Lorsqu’on aborde le sujet du Far West, on imagine souvent le rôle de la femme dans un moule standardisé et peu intéressant. Au cinéma, on la dépeint en ménagère soumise ou alors en prostituée. Sans grande originalité, donc!
Pourtant, la réalité a de quoi inspirer une image plus moderne. C’est que de tout temps, il y a toujours eu des femmes qui ont su se démarquer. Heureusement!
Avant de devenir légende, elle est née sous le nom de Phoebe Ann Moses le 13 août 1860 dans le Darke County, en Ohio. Bien que Quaker, son père avait obtenu la permission de posséder une carabine, un outil qui allait rapidement changer la vie de sa fille. Malheureusement, ce père qu’elle adorait tant meurt subitement le 11 février 1866.
Annie sentira davantage l’isolement lorsque sa mère, incapable de nourrir ses sept enfants, la confiera à Mme Crowford Edington qui s’occupait d’une institution que l’on appelait l’Infirmerie mais qui en réalité était une maison pour malades mentaux et autres nécessiteux.
En dépit des apparences, Mme Edington aura une influence marquante sur la jeune fille, entre autres en lui apprenant la couture. Voilà qui n’était pas très original pour l’époque, mais plus tard Annie se servira de ce talent pour se démarquer davantage. On verra pourquoi.
Après avoir travaillé comme domestique, elle fugue pour retourner chez sa mère.
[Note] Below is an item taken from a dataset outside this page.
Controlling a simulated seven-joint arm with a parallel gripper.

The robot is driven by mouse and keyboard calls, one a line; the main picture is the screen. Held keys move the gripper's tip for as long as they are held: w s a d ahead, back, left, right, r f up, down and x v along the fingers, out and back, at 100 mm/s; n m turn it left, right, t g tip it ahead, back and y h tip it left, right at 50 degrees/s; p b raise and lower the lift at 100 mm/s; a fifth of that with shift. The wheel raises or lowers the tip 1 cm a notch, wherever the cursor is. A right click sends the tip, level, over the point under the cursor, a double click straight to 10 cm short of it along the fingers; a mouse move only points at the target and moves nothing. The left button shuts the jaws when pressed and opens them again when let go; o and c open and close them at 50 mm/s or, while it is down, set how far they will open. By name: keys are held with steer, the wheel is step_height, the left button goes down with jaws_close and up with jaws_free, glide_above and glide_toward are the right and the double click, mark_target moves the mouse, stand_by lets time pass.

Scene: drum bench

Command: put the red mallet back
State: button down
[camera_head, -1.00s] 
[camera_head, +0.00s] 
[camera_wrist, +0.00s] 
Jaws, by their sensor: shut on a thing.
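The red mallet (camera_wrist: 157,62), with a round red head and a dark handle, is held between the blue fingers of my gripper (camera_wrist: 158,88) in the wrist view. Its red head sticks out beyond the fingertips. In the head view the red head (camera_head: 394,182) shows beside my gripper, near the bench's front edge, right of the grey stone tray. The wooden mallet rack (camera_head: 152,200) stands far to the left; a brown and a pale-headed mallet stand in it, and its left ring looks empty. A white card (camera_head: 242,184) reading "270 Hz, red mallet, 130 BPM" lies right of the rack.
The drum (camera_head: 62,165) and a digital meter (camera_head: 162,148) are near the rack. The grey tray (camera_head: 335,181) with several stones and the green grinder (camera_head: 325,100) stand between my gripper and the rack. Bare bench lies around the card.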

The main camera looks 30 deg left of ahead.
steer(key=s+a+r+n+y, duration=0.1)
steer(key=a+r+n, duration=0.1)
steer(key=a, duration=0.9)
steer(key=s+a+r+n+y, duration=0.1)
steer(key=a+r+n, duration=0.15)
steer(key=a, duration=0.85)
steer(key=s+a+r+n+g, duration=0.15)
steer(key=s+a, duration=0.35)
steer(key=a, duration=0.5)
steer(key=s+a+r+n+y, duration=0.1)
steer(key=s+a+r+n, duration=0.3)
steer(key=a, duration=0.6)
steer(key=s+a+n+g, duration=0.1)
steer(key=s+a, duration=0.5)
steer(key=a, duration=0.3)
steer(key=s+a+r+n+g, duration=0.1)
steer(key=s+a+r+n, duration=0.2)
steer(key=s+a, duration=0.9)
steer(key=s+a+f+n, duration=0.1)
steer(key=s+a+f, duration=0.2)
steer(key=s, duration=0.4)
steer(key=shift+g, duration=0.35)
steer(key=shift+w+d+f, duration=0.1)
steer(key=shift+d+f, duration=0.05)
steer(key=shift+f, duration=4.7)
Celle-ci la fait pourtant travailler aussi durement que ses anciens patrons. À 8 ans, Annie eut une idée en posant ses yeux sur le fusil de son défunt père, toujours accroché au mur. Après avoir grimpé sur une chaise pour le saisir, elle se dirigea dans la cour pour réaliser son premier tir, qui fut tout simplement parfait : sa balle arracha la tête d’un écureuil situé à bonne distance. Bien que grondé par sa mère, Annie venait de se découvrir une passion et un talent certain. Chaque fois qu’elle en eut l’occasion, elle prenait les sentiers pour aller chasser, d’abord sous les conseils de son frère John et finalement en solitaire.
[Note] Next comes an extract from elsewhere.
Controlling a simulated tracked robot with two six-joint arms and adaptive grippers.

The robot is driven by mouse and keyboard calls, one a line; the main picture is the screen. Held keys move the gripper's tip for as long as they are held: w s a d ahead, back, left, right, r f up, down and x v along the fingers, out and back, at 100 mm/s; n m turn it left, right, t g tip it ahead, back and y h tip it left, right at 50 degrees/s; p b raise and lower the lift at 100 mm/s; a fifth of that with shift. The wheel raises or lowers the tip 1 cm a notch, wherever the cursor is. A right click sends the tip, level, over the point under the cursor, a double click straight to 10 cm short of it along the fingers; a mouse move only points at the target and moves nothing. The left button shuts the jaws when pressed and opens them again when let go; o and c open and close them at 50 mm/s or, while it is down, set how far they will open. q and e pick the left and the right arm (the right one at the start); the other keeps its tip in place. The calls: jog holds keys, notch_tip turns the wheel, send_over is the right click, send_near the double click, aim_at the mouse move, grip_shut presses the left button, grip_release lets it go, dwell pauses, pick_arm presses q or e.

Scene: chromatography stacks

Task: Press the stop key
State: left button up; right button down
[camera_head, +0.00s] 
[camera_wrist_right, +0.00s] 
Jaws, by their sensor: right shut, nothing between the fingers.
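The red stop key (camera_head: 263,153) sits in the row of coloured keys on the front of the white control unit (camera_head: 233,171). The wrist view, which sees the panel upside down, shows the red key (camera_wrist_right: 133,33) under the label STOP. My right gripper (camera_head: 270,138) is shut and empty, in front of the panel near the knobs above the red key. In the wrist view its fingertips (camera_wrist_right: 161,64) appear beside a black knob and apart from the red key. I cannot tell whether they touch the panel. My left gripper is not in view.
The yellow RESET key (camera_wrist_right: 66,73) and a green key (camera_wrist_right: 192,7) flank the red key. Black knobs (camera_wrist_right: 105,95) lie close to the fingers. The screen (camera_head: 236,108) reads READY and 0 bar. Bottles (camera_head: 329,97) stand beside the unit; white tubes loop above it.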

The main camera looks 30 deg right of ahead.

Étonnement, Annie Moses était déjà autonome financièrement dès l’âge de 10 ans, vendant son gibier abattu à des distributeurs et des restaurants. Ainsi, son nom commença à circuler au sein de la restauration, non seulement en raison de la particularité de son jeune âge mais aussi par son réel talent puisqu’en tuant le gibier d’une balle à la tête, et non avec une gerbe de plombs comme c’était généralement le cas, les clients savaient apprécier cet absence de projectiles dans leur assiette.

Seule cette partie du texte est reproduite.